┏━━

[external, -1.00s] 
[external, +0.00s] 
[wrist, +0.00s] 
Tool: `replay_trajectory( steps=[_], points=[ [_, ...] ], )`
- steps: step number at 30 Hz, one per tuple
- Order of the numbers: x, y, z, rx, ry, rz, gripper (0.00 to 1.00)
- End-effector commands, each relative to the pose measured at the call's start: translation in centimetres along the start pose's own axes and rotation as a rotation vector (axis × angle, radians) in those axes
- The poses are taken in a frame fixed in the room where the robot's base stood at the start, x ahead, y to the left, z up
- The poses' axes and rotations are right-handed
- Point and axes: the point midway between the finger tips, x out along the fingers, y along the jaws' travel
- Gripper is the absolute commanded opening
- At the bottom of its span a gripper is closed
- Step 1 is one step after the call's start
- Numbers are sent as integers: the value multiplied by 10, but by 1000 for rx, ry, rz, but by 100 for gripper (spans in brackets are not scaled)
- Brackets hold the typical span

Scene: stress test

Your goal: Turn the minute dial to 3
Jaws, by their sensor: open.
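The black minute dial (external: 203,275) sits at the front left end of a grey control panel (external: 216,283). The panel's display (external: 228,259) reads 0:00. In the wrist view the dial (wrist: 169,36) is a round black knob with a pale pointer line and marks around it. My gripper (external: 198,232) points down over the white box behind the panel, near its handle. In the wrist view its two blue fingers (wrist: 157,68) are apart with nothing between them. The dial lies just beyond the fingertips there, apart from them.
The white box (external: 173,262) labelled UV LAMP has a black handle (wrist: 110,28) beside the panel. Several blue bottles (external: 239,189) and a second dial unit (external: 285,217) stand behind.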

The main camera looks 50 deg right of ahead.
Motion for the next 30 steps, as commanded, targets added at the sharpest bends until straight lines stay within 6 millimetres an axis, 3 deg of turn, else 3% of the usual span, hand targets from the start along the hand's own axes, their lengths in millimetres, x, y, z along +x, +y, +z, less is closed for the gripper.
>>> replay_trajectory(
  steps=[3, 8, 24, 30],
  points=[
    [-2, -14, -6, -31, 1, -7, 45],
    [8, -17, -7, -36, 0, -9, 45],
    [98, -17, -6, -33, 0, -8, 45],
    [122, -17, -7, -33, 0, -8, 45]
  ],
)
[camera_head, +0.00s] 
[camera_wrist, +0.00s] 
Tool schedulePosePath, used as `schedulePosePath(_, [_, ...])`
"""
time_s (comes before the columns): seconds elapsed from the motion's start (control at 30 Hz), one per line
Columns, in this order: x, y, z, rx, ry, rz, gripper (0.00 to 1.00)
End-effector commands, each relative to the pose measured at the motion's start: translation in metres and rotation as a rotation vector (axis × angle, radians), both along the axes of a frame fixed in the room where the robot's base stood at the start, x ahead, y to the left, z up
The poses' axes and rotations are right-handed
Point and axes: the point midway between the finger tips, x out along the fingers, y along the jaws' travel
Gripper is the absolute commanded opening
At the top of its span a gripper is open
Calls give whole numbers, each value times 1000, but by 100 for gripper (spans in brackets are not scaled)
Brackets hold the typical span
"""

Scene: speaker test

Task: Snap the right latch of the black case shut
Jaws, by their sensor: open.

┗━━

=== Direction ===
Of the lines in the entries above, how many include "base"? Only the number should be given.

=== Output ===
2